SHORT TASK: Locate the lines where "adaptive" occurs and copy them as they stand.

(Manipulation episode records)
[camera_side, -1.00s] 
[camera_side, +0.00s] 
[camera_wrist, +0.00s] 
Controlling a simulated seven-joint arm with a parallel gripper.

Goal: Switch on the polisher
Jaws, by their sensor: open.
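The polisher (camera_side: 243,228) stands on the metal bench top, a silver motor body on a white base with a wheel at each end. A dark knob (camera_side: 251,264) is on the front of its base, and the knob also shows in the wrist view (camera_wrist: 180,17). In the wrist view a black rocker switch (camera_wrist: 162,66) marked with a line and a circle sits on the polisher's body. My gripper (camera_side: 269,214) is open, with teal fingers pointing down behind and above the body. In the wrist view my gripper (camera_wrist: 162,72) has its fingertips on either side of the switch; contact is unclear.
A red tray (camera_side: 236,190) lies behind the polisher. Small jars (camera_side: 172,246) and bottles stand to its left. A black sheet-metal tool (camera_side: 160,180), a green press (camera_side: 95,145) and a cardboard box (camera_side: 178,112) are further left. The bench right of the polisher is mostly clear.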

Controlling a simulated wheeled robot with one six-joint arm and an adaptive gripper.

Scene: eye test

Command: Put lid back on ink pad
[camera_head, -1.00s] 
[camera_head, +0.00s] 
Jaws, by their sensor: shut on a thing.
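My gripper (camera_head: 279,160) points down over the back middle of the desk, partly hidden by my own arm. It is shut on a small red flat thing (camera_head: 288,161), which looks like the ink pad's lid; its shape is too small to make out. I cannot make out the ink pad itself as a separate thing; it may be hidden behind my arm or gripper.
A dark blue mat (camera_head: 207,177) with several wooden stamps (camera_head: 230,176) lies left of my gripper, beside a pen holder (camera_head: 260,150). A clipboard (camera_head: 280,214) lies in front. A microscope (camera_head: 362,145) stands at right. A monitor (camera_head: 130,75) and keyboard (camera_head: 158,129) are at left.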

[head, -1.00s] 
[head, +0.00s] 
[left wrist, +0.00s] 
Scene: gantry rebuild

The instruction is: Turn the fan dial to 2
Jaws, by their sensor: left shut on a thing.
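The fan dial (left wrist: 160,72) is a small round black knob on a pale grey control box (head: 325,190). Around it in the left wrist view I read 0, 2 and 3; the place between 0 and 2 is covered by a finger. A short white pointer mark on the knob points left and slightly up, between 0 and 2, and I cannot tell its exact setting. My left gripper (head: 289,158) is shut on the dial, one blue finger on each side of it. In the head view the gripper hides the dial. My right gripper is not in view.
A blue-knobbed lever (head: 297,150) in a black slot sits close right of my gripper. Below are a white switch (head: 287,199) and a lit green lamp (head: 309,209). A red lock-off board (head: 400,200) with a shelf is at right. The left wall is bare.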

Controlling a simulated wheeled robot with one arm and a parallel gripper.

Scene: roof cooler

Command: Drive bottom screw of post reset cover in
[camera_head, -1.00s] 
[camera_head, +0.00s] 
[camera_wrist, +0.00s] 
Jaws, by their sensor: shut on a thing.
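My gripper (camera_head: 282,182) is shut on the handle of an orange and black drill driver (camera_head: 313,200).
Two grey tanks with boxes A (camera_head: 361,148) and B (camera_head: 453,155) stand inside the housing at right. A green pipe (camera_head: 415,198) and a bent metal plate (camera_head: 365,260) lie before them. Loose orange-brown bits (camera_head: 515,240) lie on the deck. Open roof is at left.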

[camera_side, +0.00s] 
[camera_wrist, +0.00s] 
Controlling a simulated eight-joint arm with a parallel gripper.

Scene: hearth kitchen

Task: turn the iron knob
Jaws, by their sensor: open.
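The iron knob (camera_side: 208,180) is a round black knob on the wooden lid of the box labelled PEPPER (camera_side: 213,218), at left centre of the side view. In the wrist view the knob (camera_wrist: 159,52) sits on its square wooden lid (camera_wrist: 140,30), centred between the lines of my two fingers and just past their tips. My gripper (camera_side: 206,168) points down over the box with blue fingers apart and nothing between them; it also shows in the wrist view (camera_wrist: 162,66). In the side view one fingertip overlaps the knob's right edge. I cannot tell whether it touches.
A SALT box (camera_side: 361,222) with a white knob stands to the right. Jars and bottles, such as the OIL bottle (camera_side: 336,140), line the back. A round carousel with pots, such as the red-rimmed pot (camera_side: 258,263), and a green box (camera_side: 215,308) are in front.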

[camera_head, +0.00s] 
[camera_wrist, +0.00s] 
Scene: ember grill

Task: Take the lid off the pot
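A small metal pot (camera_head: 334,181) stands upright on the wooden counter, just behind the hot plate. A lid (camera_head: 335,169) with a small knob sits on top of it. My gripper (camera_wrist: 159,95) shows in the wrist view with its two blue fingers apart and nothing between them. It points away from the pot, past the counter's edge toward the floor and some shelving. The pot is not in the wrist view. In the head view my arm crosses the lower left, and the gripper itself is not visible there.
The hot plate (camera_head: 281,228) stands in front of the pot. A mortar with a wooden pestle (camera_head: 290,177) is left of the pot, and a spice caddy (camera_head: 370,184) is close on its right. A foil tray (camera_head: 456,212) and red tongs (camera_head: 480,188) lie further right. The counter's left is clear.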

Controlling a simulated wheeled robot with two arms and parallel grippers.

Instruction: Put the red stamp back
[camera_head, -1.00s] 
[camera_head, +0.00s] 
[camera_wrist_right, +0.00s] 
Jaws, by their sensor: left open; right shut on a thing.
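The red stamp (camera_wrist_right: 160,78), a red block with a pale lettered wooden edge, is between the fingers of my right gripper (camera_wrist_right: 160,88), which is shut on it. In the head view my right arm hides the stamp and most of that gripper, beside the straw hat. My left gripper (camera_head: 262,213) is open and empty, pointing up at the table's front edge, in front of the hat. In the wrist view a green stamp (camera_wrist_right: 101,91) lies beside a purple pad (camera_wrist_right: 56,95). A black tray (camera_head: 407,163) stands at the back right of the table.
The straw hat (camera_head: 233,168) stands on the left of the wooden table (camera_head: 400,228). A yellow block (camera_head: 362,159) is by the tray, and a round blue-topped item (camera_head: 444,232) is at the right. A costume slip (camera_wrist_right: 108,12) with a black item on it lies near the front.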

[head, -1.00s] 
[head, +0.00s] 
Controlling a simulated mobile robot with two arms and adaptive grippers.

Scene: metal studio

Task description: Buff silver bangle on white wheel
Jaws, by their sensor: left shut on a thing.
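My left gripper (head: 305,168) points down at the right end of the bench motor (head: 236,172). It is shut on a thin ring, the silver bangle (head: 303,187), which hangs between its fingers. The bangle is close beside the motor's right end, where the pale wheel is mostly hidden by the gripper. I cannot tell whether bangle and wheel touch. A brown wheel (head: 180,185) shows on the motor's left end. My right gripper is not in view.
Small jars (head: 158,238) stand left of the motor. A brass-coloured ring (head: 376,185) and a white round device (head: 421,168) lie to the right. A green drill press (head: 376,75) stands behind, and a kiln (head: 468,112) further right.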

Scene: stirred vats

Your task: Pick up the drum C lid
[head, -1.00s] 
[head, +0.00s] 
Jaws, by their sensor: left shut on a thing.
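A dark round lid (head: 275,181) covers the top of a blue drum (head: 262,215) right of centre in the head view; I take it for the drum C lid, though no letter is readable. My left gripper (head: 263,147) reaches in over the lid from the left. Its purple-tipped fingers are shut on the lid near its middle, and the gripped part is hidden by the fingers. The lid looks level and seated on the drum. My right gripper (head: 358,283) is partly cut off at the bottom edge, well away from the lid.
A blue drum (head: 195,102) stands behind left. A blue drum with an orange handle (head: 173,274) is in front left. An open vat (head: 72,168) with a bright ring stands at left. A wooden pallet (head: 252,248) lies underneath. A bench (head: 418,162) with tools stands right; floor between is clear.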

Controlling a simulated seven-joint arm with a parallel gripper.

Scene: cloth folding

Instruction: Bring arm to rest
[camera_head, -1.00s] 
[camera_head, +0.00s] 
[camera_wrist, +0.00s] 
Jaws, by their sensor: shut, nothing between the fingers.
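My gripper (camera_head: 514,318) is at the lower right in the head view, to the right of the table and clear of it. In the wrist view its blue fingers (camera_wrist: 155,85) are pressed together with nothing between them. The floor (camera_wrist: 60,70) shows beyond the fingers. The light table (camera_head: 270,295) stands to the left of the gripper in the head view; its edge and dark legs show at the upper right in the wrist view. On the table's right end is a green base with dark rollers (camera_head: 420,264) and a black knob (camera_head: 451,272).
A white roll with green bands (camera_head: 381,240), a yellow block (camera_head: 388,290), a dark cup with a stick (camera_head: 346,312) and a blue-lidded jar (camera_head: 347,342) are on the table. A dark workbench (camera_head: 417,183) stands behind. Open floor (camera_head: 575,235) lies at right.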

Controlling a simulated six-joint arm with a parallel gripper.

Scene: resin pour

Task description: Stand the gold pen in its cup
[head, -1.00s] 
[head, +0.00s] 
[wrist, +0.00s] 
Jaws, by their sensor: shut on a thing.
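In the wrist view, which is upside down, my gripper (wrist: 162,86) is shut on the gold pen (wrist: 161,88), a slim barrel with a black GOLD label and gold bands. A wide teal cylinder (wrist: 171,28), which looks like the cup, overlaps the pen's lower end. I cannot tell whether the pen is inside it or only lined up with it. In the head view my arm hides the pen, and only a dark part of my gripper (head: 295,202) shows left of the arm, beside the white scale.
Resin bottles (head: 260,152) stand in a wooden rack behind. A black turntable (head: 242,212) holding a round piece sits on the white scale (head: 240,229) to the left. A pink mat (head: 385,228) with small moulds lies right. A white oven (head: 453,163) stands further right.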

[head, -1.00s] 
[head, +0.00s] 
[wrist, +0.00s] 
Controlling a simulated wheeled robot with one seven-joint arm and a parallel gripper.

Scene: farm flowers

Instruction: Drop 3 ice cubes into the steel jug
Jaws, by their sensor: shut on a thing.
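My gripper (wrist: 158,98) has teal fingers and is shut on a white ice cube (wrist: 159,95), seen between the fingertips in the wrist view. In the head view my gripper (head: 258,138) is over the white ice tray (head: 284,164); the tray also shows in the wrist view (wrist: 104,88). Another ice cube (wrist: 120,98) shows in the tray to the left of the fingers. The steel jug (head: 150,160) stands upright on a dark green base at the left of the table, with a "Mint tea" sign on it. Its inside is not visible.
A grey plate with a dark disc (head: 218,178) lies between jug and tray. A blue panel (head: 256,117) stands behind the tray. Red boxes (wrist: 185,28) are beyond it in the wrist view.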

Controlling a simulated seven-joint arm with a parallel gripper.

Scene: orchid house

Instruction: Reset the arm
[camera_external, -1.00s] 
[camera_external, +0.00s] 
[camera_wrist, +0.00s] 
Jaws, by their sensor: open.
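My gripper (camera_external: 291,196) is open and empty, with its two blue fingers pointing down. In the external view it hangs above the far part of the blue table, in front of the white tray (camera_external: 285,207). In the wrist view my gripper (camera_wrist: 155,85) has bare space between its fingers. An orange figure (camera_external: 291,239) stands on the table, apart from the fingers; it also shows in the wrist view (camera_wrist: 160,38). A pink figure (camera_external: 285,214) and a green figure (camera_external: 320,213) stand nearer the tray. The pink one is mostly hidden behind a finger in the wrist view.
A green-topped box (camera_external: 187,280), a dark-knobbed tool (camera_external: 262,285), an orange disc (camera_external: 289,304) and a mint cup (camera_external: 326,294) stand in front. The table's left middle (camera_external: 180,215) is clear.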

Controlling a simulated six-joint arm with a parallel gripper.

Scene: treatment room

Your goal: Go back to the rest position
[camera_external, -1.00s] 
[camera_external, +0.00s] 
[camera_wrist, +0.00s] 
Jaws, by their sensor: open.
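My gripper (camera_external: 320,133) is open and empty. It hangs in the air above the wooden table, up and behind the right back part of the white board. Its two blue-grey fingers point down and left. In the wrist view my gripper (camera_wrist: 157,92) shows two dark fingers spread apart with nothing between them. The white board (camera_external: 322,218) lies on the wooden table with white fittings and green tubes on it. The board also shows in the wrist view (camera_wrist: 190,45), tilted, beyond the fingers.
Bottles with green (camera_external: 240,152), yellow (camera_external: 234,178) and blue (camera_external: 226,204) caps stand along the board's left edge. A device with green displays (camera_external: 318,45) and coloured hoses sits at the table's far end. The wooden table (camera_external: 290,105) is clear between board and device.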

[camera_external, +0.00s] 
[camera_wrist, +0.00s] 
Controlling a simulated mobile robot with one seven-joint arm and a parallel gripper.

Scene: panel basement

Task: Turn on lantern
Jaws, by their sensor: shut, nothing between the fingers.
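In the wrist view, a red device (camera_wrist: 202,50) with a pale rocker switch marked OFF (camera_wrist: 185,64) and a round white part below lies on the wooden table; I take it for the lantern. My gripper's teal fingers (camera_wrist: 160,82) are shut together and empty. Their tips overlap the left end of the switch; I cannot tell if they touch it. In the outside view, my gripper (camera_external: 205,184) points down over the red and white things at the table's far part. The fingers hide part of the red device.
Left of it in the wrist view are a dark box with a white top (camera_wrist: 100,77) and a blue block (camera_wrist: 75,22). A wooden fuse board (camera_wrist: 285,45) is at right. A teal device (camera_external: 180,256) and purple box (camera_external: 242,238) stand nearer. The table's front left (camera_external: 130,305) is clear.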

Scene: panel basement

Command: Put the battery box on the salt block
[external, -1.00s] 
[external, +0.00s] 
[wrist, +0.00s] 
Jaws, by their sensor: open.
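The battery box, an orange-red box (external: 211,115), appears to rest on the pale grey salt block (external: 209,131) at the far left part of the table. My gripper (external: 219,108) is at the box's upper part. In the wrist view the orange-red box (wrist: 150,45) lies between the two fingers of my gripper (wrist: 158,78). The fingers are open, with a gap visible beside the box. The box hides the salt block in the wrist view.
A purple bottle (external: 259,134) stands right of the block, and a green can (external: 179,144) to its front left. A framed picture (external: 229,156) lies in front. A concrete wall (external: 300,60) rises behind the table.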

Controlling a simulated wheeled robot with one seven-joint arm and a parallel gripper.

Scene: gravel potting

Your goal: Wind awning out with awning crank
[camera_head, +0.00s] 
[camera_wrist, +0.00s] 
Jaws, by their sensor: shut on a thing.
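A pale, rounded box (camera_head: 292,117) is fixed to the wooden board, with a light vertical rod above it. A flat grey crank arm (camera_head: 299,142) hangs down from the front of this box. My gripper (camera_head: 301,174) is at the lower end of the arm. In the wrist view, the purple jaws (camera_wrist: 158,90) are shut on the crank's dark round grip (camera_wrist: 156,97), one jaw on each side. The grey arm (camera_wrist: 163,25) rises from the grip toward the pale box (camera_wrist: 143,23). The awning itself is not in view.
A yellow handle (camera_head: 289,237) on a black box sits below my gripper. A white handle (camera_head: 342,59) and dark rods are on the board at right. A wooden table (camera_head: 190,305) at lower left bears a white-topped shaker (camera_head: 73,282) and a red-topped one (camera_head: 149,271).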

EXERCISE SOLUTION:
Controlling a simulated wheeled robot with one six-joint arm and an adaptive gripper.
Controlling a simulated mobile robot with two arms and adaptive grippers.

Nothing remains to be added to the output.